As if economic challenges weren’t enough, it is not uncommon to witness the hijacking of African pavilions by unscrupulous European curators, mainly Italian, acting in cooperation with African representatives. The most striking case in the 2022 edition was that of the Namibian pavilion curated by an Italian curator who was a promoter of luxury tourism in the African continent; and the Cameroon pavilion which, once again, included among its curators Sandro Orlandi Stagl who caused a scandal in 2013 and 2015 for curating the Kenyan pavilion without including the Kenyans. The same curator—Stagl— is again part of the curatorial team of the Cameroon pavilion. In a 2022 interview, an anonymous Namibian artist wondered:
How is it possible for somebody to walk into the scene and take over without any regard for what is happening in the country and what is happening to people? How is it possible that the same guy from the Kenyan fiasco comes back as a curator and acts in the same way, representing Cameroon without any Cameroonian artists?

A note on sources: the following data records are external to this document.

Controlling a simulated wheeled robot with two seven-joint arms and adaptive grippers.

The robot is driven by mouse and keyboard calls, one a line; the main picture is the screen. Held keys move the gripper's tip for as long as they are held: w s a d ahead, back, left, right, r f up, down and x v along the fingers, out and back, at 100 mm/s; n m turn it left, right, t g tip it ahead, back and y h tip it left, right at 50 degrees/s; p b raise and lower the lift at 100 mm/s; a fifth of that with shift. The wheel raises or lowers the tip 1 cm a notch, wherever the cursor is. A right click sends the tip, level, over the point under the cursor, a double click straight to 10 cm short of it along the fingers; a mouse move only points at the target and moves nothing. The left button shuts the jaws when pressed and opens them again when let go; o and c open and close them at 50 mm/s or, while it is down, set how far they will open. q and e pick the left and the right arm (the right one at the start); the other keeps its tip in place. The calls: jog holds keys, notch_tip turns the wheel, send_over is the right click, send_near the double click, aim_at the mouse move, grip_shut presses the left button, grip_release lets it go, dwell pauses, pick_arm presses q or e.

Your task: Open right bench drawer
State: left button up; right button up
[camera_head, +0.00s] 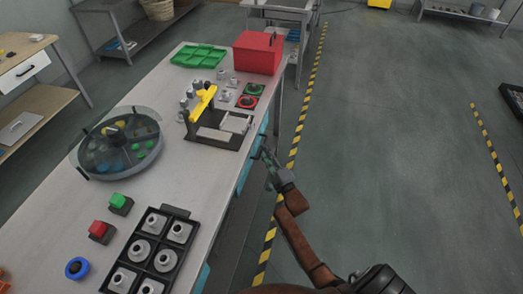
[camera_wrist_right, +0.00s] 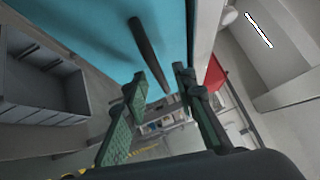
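The blue drawer front (camera_head: 244,176) is under the bench's right-hand edge in the head view. In the right wrist view the drawer front (camera_wrist_right: 85,35) fills the upper left, with a dark bar handle (camera_wrist_right: 150,55) standing off it. My right gripper (camera_head: 264,158) is beside this drawer front. In the wrist view its green-padded fingers (camera_wrist_right: 162,82) are apart, with the near end of the handle seen between the fingertips. I cannot tell whether either finger touches the handle. The drawer looks closed, though the arm hides part of it. My left gripper is not in view.
The bench top (camera_head: 190,180) holds a black tray of metal parts (camera_head: 128,266), a round clear-lidded tank (camera_head: 90,160), a yellow-and-black fixture (camera_head: 204,104) and a red box (camera_head: 258,53). Another blue front (camera_head: 201,279) shows lower along the bench. The floor (camera_head: 390,130) to the right is clear.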

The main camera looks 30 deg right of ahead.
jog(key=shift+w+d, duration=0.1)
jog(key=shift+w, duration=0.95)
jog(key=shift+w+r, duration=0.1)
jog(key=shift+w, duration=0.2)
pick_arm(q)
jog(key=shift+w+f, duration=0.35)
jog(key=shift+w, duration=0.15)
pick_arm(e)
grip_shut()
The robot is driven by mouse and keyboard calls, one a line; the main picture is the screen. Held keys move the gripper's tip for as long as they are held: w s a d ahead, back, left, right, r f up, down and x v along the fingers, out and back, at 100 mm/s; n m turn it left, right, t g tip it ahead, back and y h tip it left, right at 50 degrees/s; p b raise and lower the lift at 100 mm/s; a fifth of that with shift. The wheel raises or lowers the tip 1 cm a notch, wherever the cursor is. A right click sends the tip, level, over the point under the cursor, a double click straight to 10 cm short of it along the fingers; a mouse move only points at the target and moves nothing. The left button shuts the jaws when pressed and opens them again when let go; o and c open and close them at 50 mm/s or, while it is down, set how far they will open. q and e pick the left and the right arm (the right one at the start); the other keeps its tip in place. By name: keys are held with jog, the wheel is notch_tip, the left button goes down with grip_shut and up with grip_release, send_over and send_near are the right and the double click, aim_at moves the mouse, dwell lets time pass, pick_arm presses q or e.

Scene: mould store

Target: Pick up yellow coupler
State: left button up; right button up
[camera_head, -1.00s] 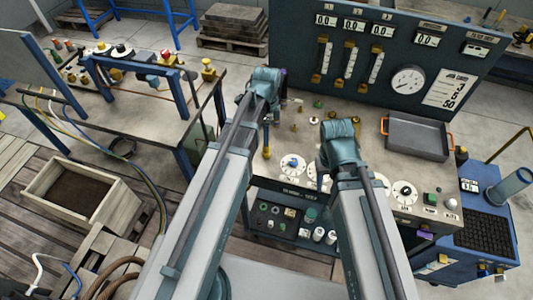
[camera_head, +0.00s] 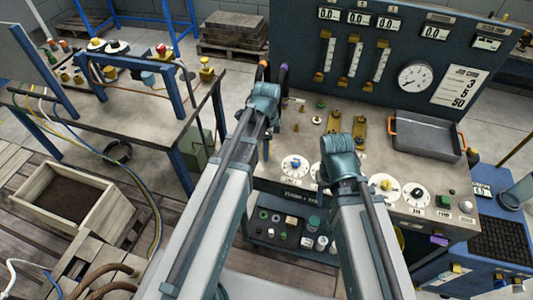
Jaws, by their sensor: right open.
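Several small yellow parts are in view, and I cannot tell surely which is the yellow coupler. One yellow piece (camera_head: 206,66) stands at the right end of the left bench. Another yellow piece (camera_head: 457,268) is on the front of the blue unit at the lower right. My right gripper (camera_head: 346,132) is open over the middle of the central bench, by brass-coloured parts, with no yellow part seen in it. My left gripper (camera_head: 271,82) is at the bench's left end, beside purple and orange bits; its jaws are too unclear to read.
The central bench (camera_head: 390,165) carries dials, small fittings and a grey tray (camera_head: 428,138) with orange handles. A gauge panel (camera_head: 460,55) rises behind it. A blue frame (camera_head: 178,100) and hoses stand at the left bench. A wooden planter (camera_head: 100,215) is on the floor.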

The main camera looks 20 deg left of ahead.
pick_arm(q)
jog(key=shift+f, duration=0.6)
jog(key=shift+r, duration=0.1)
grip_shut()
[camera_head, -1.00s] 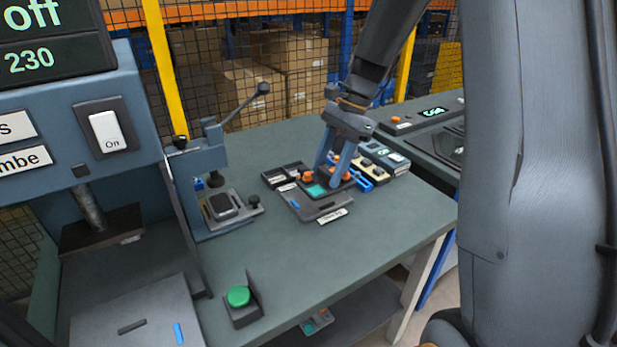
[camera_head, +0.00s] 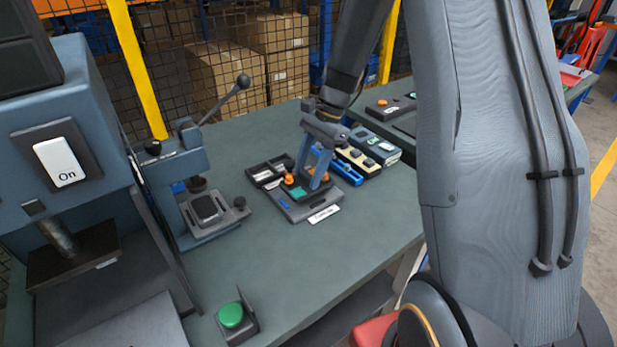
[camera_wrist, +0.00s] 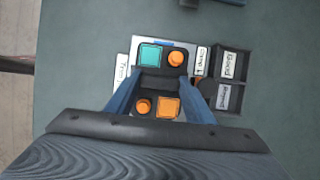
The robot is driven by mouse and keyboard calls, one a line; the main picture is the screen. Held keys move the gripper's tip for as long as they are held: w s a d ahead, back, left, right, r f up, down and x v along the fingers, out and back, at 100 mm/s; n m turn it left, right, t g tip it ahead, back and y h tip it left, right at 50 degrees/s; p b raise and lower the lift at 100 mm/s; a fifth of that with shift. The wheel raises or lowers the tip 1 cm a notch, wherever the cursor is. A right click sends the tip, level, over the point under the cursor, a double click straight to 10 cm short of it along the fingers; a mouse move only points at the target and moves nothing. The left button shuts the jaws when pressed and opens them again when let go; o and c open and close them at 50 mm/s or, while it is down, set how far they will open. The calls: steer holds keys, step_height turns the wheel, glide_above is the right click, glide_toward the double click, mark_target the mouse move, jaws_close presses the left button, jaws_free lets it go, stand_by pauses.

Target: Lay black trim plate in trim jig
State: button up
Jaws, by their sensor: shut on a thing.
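My gripper (camera_wrist: 160,88), with two blue fingers, is shut on the black trim plate (camera_wrist: 160,82). It also shows in the head view (camera_head: 311,178), low over the grey trim jig (camera_head: 300,210). In the wrist view the plate lies between the fingertips, with a teal square (camera_wrist: 150,55) and orange knob (camera_wrist: 176,59) beyond it, and an orange square (camera_wrist: 168,107) and smaller orange knob (camera_wrist: 143,106) on the near side. The fingers partly hide the jig. I cannot tell whether the plate touches it.
A black two-compartment tray (camera_wrist: 232,82) with labels stands beside the jig. A blue holder (camera_head: 347,172) and a grey device (camera_head: 376,146) stand to its right. A lever clamp press (camera_head: 205,208) stands left, and a green button (camera_head: 231,315) near the front. The bench middle is clear.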

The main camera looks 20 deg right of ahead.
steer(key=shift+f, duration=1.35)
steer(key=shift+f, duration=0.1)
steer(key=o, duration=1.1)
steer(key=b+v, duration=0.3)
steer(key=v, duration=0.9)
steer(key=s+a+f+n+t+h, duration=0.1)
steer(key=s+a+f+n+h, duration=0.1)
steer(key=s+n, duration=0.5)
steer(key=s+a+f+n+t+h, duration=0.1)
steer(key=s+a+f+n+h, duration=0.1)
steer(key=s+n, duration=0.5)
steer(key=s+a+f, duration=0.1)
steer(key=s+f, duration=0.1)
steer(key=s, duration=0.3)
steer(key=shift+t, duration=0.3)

Although there is a difference between the art projects presented by national representatives and those directly invited by the artistic director and the Board of Directors of the Biennale Foundation, the repetition of these curatorial kidnappings is too frequent to think that the Institution Venice Biennale is completely unaware. Especially considering that these proponents have to pay to use the Biennale logo and to be included in the catalog. As Phumulani Ntuli from South Africa reminds us:
… the biennale has its political agenda in relation to different countries but it’s more about big budgets and really about exerting a kind of ambition, or presence. Within this context, it speaks more about what happens globally rather than just the art itself, which is quite weird.
These are just some observations and comments around representation, inclusion, power imbalances, and ongoing coloniality at the Venice Biennale, raised during the conversations in the Southern Thought on a Northern Biennale podcast series.

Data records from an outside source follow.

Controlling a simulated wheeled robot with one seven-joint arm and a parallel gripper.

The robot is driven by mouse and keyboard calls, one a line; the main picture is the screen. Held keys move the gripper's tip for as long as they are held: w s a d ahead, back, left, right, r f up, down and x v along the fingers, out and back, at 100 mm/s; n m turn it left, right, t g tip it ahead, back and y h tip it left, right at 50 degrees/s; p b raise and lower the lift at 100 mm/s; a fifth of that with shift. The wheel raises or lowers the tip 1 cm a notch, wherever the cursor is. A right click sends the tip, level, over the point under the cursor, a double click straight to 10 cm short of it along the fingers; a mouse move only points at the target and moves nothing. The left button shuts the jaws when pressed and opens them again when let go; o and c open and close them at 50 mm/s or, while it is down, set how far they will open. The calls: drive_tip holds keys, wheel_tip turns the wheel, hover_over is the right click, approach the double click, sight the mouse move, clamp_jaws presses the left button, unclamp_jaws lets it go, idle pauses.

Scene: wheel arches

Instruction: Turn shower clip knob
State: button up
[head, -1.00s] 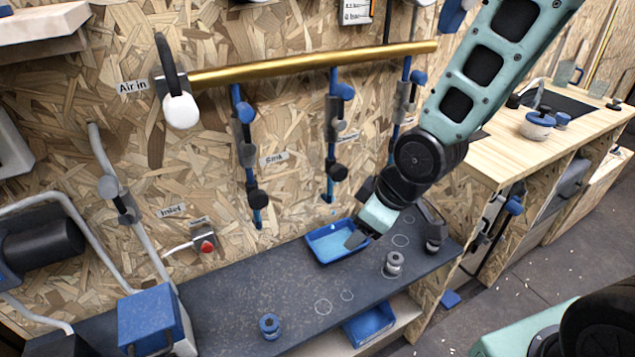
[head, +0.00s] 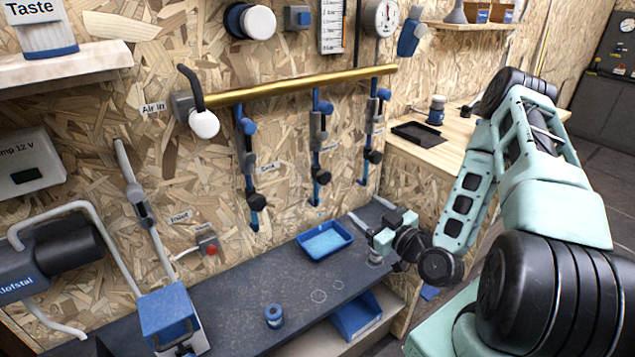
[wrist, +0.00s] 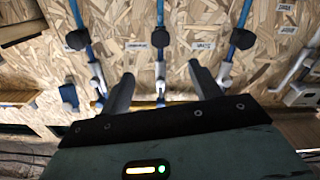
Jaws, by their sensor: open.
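A brass pipe (head: 290,86) runs along the chipboard wall. Three blue hoses with grey and black clip or valve parts hang from it: a left one (head: 250,160), a middle one (head: 317,135) and a right one (head: 373,130). I cannot tell which part is the shower clip knob. My gripper (head: 362,230) is open and empty, above the right end of the dark bench, below and apart from the right hose. In the wrist view, the fingers (wrist: 160,72) are spread, with a blue hose (wrist: 160,38) in the background between them.
The dark bench (head: 240,310) carries a blue tray (head: 325,241) left of my gripper and a blue ring-shaped part (head: 274,316). A blue pump box (head: 168,315) stands at the left. A wooden counter (head: 440,150) is behind my arm. The bench middle is mostly clear.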

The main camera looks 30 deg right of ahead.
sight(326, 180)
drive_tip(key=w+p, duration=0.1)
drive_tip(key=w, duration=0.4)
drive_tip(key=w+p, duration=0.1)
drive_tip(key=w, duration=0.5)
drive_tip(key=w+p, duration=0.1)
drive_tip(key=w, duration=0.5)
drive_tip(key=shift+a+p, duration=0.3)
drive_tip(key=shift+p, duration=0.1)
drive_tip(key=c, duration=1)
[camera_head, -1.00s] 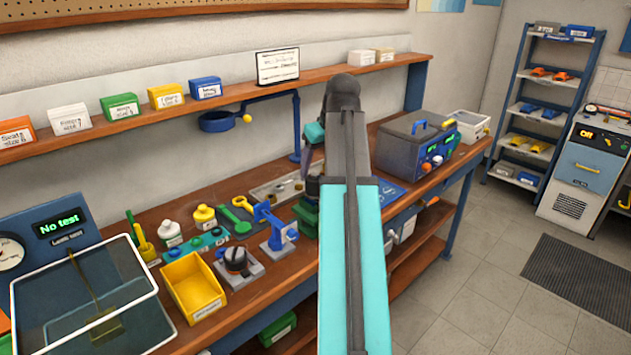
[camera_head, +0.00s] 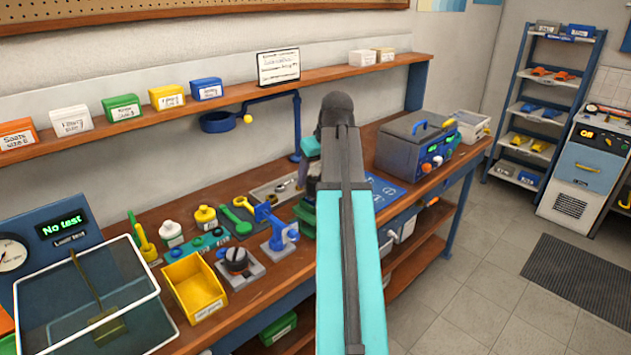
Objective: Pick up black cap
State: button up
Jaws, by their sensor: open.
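My arm reaches up the middle of the picture and bends down over the bench. The end of my gripper (camera_head: 302,174) shows small and dark below the teal wrist, partly hidden by the arm. It is open, near a flat metal tray (camera_head: 262,192), well to the right of and behind the cap. I see nothing held in it.
A yellow bin (camera_head: 190,284) and a blue clamp stand (camera_head: 277,232) flank the cap. Bottles, including a yellow-capped one (camera_head: 205,217), stand behind it. A clear-lidded test box (camera_head: 88,300) is at left. A grey machine (camera_head: 415,150) stands right of my arm.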

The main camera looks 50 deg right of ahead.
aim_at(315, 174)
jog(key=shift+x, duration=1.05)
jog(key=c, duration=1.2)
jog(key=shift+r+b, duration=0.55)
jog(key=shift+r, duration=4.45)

As suggested by Katya Garcia Antón, the co-curator of the Sami Pavilion in 2022:
Venice is a massively international place. The way I saw the Sámi pavilion was a way to influence the international world, because if we were just there for the Sámi, we stay in Sápmi (indigenous land in northern Europe), we do not have to go hell way down using that carbon footprint and spend that money. From my perspective, we were there to influence and hopefully to contribute to some kind of transformation to move forward and create a network.
Two years later the Hãhãwpuá pavilion becomes the demonstration of this inevitable transformation. If the Sámi pavilion had made history by transforming a national to Indigenous representation by bringing three Sámi artists (Anders Sunna, Máret Ánne Sara and Pauliina Feodoroff), this year Brazil is not only represented by three Indigenous artists (Glicéria Tupinambá, Olinda Tupinambá e Ziel Karapotó) but also curated by three Indigenous curators: Arissana Pataxó, Denilson Baniwa e Gustavo Caboco Wapichana.

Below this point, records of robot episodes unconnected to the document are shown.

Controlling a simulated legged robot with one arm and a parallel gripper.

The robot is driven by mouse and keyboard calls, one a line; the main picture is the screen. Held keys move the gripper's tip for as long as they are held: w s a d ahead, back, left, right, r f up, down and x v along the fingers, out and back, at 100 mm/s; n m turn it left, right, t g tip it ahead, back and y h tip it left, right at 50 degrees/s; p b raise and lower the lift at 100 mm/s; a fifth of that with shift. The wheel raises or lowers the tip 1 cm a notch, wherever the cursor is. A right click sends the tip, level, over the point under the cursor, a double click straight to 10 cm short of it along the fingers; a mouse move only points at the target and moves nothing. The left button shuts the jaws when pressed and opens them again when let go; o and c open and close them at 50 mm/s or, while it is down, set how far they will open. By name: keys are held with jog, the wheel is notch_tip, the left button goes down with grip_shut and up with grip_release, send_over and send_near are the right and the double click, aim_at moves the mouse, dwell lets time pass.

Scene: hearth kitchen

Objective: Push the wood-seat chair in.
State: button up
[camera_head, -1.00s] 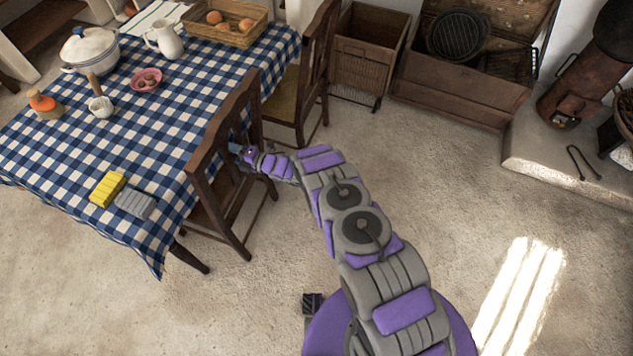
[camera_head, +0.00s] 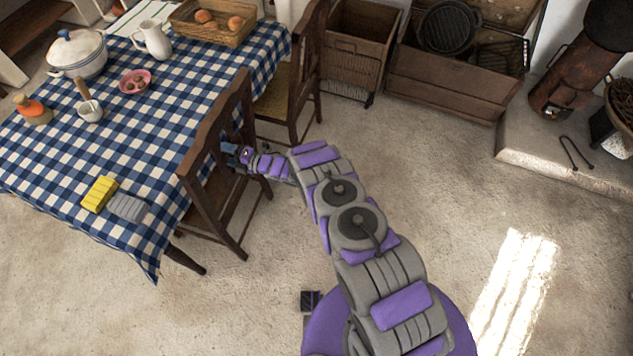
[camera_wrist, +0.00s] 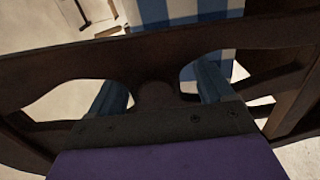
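The wood-seat chair (camera_head: 207,139) stands at the near right side of the table, its dark slatted back facing me. Its brown seat is partly hidden behind the back and reaches toward the cloth edge. My gripper (camera_head: 236,154) is at the chair back, about mid-height. In the wrist view, the chair back (camera_wrist: 60,68) crosses the whole picture close ahead. My gripper's two blue fingers (camera_wrist: 160,84) are apart, one on each side of a dark central piece of the back. Contact with the wood cannot be told. The table (camera_head: 128,231) has a blue-and-white checked cloth.
A second chair (camera_head: 314,62) with an olive seat stands just beyond, along the same table side. A wooden chest (camera_head: 445,78) and stove stand at the back.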

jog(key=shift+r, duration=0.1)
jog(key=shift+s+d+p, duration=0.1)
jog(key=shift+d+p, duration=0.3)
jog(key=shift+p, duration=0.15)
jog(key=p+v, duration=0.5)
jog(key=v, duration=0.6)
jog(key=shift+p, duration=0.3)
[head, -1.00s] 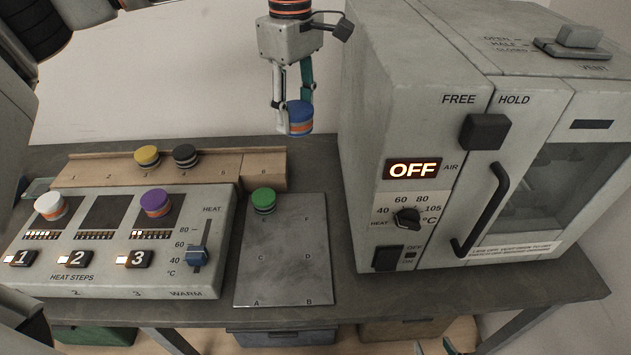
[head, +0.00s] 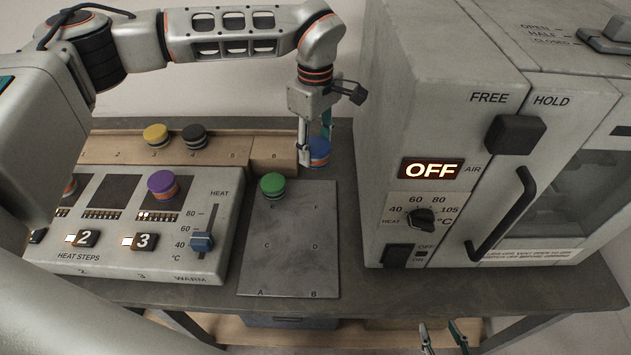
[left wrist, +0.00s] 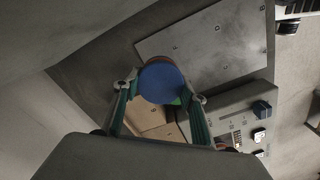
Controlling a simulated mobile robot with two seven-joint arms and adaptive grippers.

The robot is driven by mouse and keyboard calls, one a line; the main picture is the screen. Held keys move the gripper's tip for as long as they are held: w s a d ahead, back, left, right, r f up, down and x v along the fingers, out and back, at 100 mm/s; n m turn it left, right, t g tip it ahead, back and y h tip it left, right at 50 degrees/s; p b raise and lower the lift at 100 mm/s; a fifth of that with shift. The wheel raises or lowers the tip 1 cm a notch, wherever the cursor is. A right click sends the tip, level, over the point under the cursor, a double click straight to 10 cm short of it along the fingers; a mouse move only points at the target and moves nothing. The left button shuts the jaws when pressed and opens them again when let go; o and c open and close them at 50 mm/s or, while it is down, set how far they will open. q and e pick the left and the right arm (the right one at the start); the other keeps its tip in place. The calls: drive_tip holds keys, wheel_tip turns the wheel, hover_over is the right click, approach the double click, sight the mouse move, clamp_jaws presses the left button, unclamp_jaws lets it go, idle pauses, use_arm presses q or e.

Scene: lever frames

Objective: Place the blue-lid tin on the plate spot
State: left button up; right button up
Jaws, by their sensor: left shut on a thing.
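The blue-lid tin (head: 320,149) is held between the fingers of my left gripper (head: 315,148), just behind the far right corner of the grey plate (head: 290,255) in the head view. In the left wrist view, its blue lid (left wrist: 162,82) fills the space between the fingertips. The tin looks clear of the plate; its exact height I cannot tell. The plate has lettered spots; A, B, C and D are readable. A green-lid tin (head: 272,185) stands at its far left corner. My right gripper (head: 442,338) is at the bottom edge, fingers apart and empty.
A wooden rail (head: 222,150) with a yellow-lid tin (head: 155,134) and a black-lid tin (head: 195,136) runs behind. The heater panel (head: 150,225), bearing a purple-lid tin (head: 162,185), is left of the plate. A large oven (head: 440,130) stands right. The plate's front is bare.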

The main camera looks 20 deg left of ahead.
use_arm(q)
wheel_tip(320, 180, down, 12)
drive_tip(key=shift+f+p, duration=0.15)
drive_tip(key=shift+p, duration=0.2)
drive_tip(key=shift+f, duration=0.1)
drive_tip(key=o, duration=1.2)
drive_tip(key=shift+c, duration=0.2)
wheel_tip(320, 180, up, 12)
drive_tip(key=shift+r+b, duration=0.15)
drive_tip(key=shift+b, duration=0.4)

It is important to understand how to use Venice. Sekajugo affirmed: “I ultimately got the desire to replace these predominantly white people’s images with black ones […] That’s my way of hacking the identity of white stock imagery that you see in most of my paintings at the Venice Biennale.” Garcia Antón concurs:
Resources help the artists to not only amplify their stories but also to expand them. This is something that Venice can do because you have the opportunity to put the resources on the table. and it is a responsibility from a commissioner’s perspective.
The South African MADEYOULOOK collective seems to have understood this before landing in Venice: “It’s really important for us to finally be able to bring something back. [Venezia] gives us the opportunity to make the work and then, once the work is made, it’s a lot easier to bring it home.” Biennials can be a strategic tool.
Onkar Kular and Christina Zetterlund, the curators of the Luleå Biennial 2022 Craft & Art, agree that the Biennale format has become “sometimes unsustainable for organizing, showing and thinking about art,” and argue that “imagined in another way, the Biennale can also be a place not only to showcase work but also as a resource for collaborating artists, artisans, places and organizations to develop their ongoing research and practices.” Curated by the collective of Diane Lima e Hélio Menezes (Brazil), Manuel Borja-Villel (Spain) and Grada Kilomba (Portugal), the past edition of the 35th São Paulo Biennial, Choreography of the Impossible, had the greatest representation of Black and Indigenous artists in the institution’s history and was characterized by an intense public program. A team of educators and facilitators offered the most varied activities and thematic visits capable of including the most diverse realities. Who knows if Adriano Pedrosa’s Biennale will be able to Brazilianize the plastered Venice a little.
The first, and most obvious, insurmountable difference is free access to the venue and knowledge. If shows of this size intend to be seen, they must guarantee free access. It is humanly impossible to receive all the information that these shows concentrate on. The venues appear to be emergency storage facilities, and repeated visits are necessary to get through the material. Furthermore, the Choreography of the Impossible planned a traveling program after its closure in December 2023. What is also noteworthy is the remarkable effort made on its social media to circulate all its content. While the catalog of the São Paulo Biennale can be downloaded for free on the Biennial site, the Catalogue and the Short Guide of the Venice Biennale costs 90 euros.
In recent days, the announcement of the appointment of Bonaventure Soh Bejeng Ndikung as the next curator of the São Paulo Biennial was welcomed with great jubilation by the international art community. Again, without taking anything away from Dr. Ndikung, the return to a single curator perhaps represents a demotion. Commenting on her experience as an Indigenous curator at the Museum of Art of São Paulo, together with Edson Kayapó and Ferdinanda Tupinambá, Kassia Borges, underlines that:
… it’s good that we are in a collective because it’s not just one person thinking. The three of us get together and think about research because curating is also doing research. We research the artists, what their poetics are, what they want to say to society out there.
Baniwa, co-curator of the Hãhãwpuá pavilion states: “this art space that we are entering is super violent. […] So we talked about establishing our strategy in which we are always supporting each other, not leaving anyone alone anymore.”
Perhaps these defensive spaces must be kept shared, even institutionally.